Speaking at the launch of a new brand - a stylised W - the general manager for marketing, Luke Dunkerley, said the supermarket's brand was "in good health" and the Australian Competition and Consumer Commission inquiry demonstrated that there was healthy competition in the $70 billion-a-year grocery market, even if the commentary about it failed to reflect that.

"I don't think it's going to show much change at all," he said. "I'd love to say that they [shoppers] did pick up on the inquiry's findings that it failed to find the retailers were causing inflation . and that it found workable competition. We were thrilled that [the ACCC] found what we believed to be the case."

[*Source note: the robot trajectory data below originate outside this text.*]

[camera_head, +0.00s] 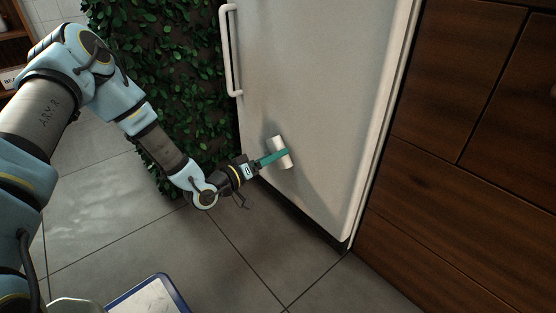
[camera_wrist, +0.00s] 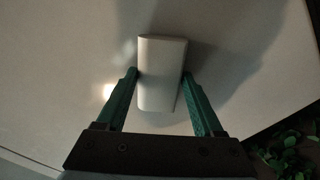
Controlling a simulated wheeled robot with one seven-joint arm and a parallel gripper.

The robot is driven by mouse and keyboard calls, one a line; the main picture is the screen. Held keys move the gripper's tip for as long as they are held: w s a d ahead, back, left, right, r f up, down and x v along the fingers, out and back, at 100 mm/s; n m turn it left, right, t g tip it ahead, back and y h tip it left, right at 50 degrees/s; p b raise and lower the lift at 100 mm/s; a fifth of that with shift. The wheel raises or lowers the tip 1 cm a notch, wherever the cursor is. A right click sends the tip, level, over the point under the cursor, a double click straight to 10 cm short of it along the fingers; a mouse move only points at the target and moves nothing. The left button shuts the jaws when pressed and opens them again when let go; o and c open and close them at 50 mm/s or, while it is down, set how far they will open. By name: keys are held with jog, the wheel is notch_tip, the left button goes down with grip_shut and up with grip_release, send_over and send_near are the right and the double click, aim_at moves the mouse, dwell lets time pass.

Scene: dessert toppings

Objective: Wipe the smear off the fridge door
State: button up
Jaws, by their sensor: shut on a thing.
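The white fridge door (camera_head: 310,90) stands upright in the middle of the head view, and its pale surface (camera_wrist: 60,70) fills the wrist view. My gripper (camera_head: 268,159) is at the lower part of the door. Its green fingers (camera_wrist: 160,82) are shut on a white block (camera_head: 282,153), which also shows in the wrist view (camera_wrist: 162,60). The block is against or very close to the door; I cannot tell if it touches. No smear can be made out on the door; the block, fingers and shadow hide part of it.
A white handle (camera_head: 229,50) runs along the door's upper left edge. Leafy greenery (camera_head: 165,60) stands left of the fridge. Dark wooden cabinets (camera_head: 470,150) stand to the right. The grey tiled floor (camera_head: 230,245) in front is mostly clear, with a blue-rimmed white thing (camera_head: 150,298) at the bottom.

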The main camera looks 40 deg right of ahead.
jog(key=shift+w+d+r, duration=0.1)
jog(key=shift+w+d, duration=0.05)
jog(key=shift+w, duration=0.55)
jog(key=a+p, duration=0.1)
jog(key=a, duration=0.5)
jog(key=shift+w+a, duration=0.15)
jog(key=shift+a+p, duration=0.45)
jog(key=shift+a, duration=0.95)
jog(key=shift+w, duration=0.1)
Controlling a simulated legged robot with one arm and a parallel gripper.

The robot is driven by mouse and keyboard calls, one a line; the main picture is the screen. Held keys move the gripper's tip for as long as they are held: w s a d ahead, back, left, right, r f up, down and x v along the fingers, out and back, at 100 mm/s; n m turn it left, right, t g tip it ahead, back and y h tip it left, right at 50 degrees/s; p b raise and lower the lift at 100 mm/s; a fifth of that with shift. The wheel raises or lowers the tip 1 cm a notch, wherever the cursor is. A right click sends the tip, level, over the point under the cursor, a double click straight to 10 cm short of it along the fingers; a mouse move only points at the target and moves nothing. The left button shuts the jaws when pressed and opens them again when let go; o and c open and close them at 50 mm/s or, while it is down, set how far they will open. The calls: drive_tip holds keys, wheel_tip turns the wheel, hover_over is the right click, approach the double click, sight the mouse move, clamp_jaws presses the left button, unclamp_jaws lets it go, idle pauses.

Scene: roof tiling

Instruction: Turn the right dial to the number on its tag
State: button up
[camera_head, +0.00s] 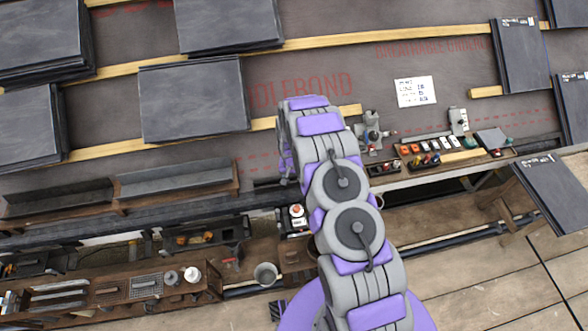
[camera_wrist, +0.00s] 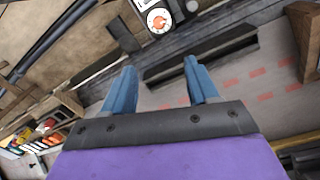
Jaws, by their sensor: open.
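A round dial (camera_wrist: 157,20) with a pale face and an orange-red mark shows at the top of the wrist view. A smaller round piece (camera_wrist: 192,5) beside it is cut off by the frame edge; I cannot tell if it is another dial. A small white unit with a red-orange top (camera_head: 297,211) shows left of my arm in the head view. No tag number is readable. My gripper (camera_wrist: 159,66) is open and empty, its blue fingers apart from the dial and below it in the picture. My arm hides the gripper in the head view.
A rack of coloured switches or blocks (camera_head: 428,150) and a small grey device (camera_head: 371,132) stand right of my arm. A white printed sheet (camera_head: 415,91) lies on the roof. Dark slates (camera_head: 194,99) rest on wooden battens. A grey cup (camera_head: 265,274) stands lower left.

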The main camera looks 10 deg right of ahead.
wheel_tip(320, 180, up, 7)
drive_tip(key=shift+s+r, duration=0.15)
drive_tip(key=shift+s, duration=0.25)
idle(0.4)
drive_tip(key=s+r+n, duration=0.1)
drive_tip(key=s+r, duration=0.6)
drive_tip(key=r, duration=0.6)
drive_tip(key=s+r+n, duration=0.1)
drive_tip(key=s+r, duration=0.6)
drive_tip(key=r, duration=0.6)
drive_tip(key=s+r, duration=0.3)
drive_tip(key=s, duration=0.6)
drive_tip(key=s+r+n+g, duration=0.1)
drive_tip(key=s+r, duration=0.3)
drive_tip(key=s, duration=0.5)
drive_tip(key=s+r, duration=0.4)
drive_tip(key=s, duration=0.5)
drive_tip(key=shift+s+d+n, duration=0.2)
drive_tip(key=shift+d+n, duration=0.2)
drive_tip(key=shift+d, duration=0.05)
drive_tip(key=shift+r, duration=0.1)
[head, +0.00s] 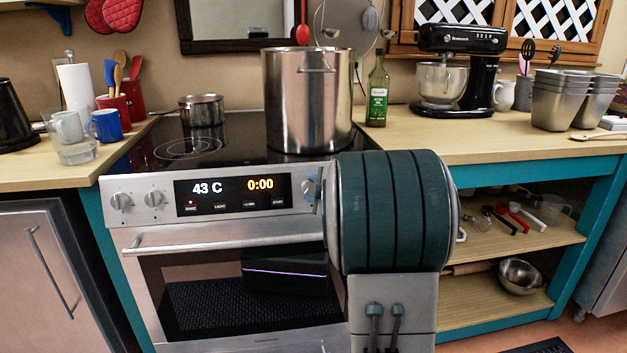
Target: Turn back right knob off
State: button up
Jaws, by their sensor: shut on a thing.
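The stove (230,230) has a steel front panel with a lit display (232,193) reading 43 C and 0:00. Two knobs show at the panel's left end, a left one (121,201) and one beside it (155,198). At the right end one knob (309,187) shows, partly covered by my dark green arm; I cannot tell which burner it serves. Any knob farther right is hidden. My gripper's fingers are hidden behind my arm, which reaches to the right end of the panel. A tall steel pot (305,95) stands on the right side of the cooktop.
A small pot (202,110) stands at the back left of the cooktop. An oil bottle (377,90) and a black stand mixer (455,75) stand on the right counter (440,140). The oven handle (225,240) runs below the panel. Open shelves (490,285) lie right of my arm.

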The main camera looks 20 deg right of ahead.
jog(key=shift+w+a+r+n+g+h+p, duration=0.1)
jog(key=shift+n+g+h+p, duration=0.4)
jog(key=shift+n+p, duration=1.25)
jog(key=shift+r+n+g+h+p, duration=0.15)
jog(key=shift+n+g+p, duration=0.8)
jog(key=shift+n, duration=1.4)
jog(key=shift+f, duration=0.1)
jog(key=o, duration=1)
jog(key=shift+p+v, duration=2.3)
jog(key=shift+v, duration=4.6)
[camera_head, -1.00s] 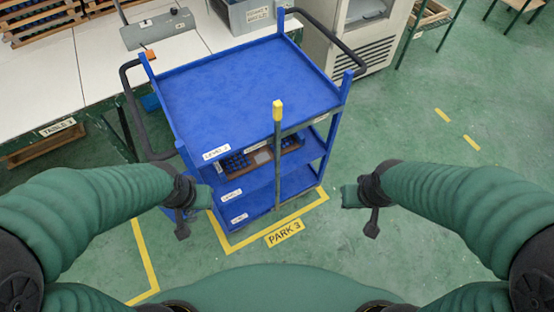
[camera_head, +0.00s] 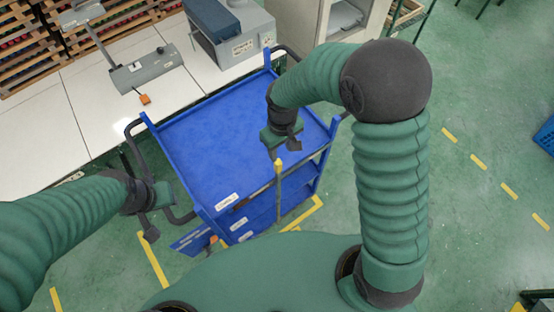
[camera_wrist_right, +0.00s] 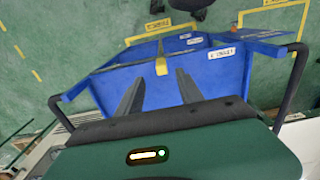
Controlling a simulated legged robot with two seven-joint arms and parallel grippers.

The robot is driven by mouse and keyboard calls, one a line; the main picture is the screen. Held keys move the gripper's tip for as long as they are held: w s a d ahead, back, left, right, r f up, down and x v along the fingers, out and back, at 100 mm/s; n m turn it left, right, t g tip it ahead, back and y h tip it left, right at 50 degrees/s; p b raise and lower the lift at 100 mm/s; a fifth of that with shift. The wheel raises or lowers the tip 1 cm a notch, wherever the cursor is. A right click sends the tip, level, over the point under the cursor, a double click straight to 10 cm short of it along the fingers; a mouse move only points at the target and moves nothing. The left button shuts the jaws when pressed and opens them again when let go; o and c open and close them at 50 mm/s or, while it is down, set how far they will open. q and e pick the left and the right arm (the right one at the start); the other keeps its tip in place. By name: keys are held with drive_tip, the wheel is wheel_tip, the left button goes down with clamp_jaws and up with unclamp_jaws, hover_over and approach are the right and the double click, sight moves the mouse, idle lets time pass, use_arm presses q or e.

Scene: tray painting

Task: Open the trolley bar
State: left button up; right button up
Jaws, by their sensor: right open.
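The trolley bar (camera_head: 278,190) is an upright post with a yellow top, standing at the front of the blue trolley (camera_head: 215,125). My right gripper (camera_head: 280,149) is over the trolley's front edge, close to the bar's top. In the right wrist view its two fingers (camera_wrist_right: 160,76) are apart and empty, pointing toward the yellow top (camera_wrist_right: 161,66), which shows between their tips. I cannot tell whether they touch it. My left gripper (camera_head: 151,212) is beside the trolley's left side, near its dark handle; its jaws are too unclear to read.
The trolley's top shelf is empty. A white table (camera_head: 60,130) with a grey device (camera_head: 145,70) and a grey box (camera_head: 235,30) stands behind and left. A white cabinet (camera_head: 350,30) stands behind.

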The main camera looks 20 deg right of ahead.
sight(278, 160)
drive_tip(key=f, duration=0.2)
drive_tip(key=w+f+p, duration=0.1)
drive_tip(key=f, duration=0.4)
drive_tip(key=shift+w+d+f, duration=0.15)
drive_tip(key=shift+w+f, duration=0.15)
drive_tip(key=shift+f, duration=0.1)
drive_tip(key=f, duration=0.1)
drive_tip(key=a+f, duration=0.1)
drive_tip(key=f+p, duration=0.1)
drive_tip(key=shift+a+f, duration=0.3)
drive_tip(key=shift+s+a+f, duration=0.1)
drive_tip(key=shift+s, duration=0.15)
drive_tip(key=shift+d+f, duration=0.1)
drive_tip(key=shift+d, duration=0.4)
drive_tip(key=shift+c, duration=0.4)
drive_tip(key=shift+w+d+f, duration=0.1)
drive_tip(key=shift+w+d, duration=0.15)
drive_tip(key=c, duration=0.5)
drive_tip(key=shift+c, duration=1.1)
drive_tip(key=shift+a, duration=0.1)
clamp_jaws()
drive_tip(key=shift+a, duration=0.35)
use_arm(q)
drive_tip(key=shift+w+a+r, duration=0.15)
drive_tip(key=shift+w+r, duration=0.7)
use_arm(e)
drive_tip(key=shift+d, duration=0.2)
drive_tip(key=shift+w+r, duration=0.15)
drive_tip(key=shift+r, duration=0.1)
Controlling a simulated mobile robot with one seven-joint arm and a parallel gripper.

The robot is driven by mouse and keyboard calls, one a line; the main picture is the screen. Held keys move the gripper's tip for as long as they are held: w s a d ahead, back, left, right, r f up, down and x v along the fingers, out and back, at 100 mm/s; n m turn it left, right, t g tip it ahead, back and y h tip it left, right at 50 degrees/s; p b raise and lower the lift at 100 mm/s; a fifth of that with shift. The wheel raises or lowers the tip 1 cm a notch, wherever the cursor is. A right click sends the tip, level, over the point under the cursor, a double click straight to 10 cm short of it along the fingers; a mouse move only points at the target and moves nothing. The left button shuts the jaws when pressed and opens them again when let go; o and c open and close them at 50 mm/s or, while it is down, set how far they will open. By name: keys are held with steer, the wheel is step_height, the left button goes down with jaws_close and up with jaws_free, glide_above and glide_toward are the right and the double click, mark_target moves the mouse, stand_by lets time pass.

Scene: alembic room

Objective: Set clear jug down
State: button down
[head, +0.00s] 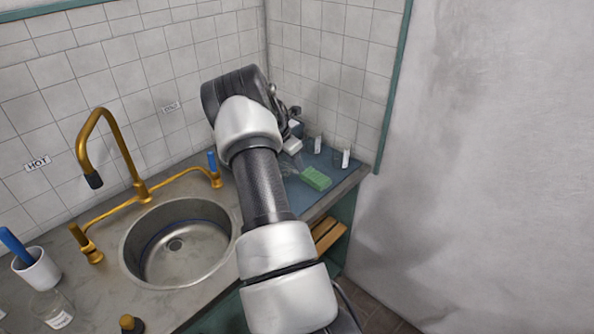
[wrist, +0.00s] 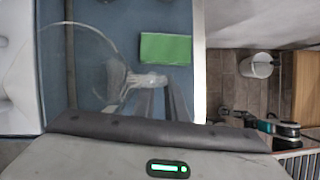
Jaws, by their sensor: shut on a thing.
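The clear jug (wrist: 92,62) is see-through, and its curved outline shows at the left of the wrist view. My gripper (wrist: 150,84) is shut on the jug near its handle side. In the head view, my gripper (head: 290,168) is over the blue mat (head: 314,199) at the counter's far right end. My arm hides much of the jug there, and only faint clear edges show. I cannot tell whether the jug's base touches the mat.
A green sponge (head: 315,178) lies on the mat close to my gripper. Small glass containers with white labels (head: 345,158) stand behind it by the tiled wall. The sink (head: 180,243) and brass tap (head: 135,165) are to the left. The counter's front edge is near.

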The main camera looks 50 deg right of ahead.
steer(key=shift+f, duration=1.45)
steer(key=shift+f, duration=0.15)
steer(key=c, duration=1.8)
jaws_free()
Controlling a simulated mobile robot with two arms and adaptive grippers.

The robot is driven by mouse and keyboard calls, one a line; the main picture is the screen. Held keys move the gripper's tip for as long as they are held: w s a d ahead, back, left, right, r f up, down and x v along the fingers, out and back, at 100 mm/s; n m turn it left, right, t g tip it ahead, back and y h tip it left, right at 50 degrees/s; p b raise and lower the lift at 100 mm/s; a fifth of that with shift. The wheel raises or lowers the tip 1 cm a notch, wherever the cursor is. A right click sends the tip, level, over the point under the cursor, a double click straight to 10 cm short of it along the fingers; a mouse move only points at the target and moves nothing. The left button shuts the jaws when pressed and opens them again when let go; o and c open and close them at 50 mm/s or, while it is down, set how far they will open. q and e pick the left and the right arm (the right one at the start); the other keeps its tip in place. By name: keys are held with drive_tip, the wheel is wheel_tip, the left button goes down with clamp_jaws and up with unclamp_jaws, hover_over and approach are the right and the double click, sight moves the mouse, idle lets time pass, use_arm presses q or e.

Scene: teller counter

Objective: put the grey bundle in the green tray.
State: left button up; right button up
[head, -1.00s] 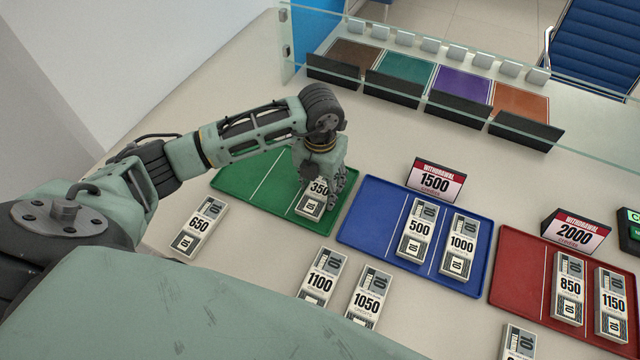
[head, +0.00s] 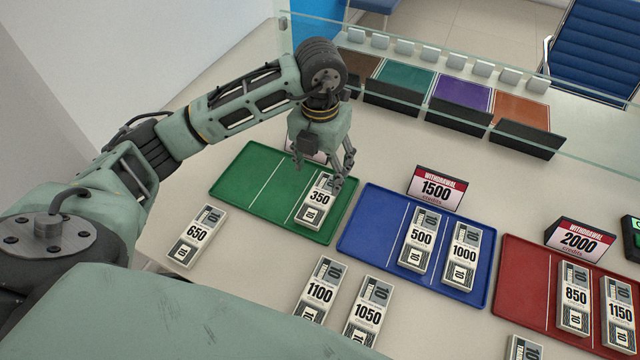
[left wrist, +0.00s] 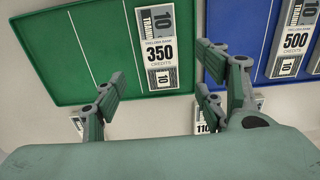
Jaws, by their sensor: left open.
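The grey bundle marked 350 (head: 318,203) lies flat in the right part of the green tray (head: 236,185). It also shows in the left wrist view (left wrist: 159,49), resting on the green tray (left wrist: 60,60) near its right side. My left gripper (head: 322,172) is open and empty, above the back of the tray and clear of the bundle. In the left wrist view its fingers (left wrist: 160,98) stand apart with nothing between them. Other grey bundles look alike: 650 (head: 197,236) lies left of the tray, 1100 (head: 321,290) and 1050 (head: 368,312) in front. My right gripper is not seen.
A blue tray (head: 370,225) holds bundles 500 and 1000, with a 1500 sign (head: 436,188) behind. A red tray (head: 520,275) holds 850 and 1150, with a 2000 sign (head: 579,239). A glass screen (head: 450,65) and dark holders (head: 460,117) stand at the back.

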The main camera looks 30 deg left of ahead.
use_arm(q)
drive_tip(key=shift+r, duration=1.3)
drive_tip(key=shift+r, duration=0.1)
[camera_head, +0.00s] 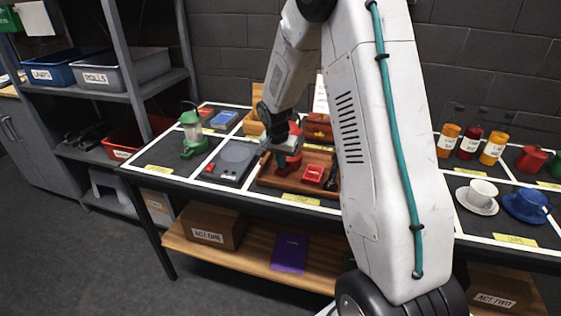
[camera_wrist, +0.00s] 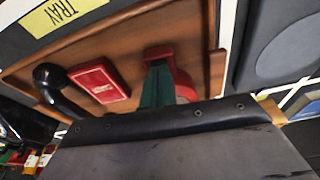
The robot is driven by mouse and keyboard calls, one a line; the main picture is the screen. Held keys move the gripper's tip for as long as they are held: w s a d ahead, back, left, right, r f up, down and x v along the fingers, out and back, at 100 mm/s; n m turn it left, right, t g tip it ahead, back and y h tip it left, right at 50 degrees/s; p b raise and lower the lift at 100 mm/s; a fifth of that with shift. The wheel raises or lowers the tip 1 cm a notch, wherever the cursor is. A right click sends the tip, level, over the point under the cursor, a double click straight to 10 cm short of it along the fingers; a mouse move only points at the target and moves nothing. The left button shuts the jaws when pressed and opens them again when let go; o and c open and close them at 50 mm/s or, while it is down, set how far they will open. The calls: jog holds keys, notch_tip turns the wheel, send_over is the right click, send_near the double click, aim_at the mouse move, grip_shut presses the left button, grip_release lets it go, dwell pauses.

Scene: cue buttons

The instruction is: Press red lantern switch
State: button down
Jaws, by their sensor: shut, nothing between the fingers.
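The red lantern (camera_head: 289,160) stands on a wooden tray (camera_head: 266,180) on the table, partly hidden by my arm. In the wrist view its red part (camera_wrist: 182,78) shows around a dark green part. A small red box (camera_head: 313,173) lies to its right on the tray and also shows in the wrist view (camera_wrist: 99,81). My gripper (camera_head: 266,149) is shut and empty, close to the lantern's upper left side. Whether it touches the lantern I cannot tell. The lantern's switch cannot be made out.
A green lantern (camera_head: 191,134) and a grey scale-like device (camera_head: 231,162) stand to the left. A black rounded item (camera_wrist: 55,82) lies beside the red box. Bottles (camera_head: 470,142) and cups (camera_head: 481,194) stand at the right, beyond my arm. Shelves (camera_head: 130,90) stand at the left.

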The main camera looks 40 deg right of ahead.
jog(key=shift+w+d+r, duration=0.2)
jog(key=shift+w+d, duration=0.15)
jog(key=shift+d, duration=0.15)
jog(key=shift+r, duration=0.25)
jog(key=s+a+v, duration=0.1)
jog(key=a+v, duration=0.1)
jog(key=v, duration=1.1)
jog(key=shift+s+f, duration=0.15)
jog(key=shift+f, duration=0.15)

He believed that because there was not "a sensational finding" it was unlikely to affect shopper habits but he acknowledged that it might have impacted on "people's view of what good value is".

But he was not planning any reactive marketing as a result and said the company would not change its print and poster campaign, which proclaims it to be Australia's choice for value, citing research by Roy Morgan.

Last week's launch of the logo will give Woolworths the opportunity to refresh the 20-year-old "Fresh food people" tagline.

Changing it was never on the cards, the new logo's designer, Hans Hulsbosch, of Hulsbosch Communications, said. "We looked at many different countries and we found that line to be the best in the world," Mr Hulsbosch said. The logo will give Woolworths greater flexibility to use on products and in stores and will be implemented over the next two years. Mr Hulsbosch said he wanted a logo that would represent the idea of "fresh". But he added: "It is not an apple. It is an icon."

The new logo would be instantly recognisable as Woolworths and be associated with the word fresh "within a short time", Mr Dunkerley said.

He said it made sense to concentrate on this area as shoppers judged his company first and foremost on its performance in fresh food.

"A supermarket that can have this positioning and live up to it is excelling in an area the customer needs them to excel in . to be a supermarket brand focused on fresh food and have a point in difference in that is going to be the one that they will lean towards," he said.

He said people did not like the "corporate brand" as much as he would prefer - corporate marketing falls under his responsibility. "At the store level we do research and we are overwhelmed at how well our brand is received . we can get a bit in a knot about the academic question of the corporate entity versus the store they shop in."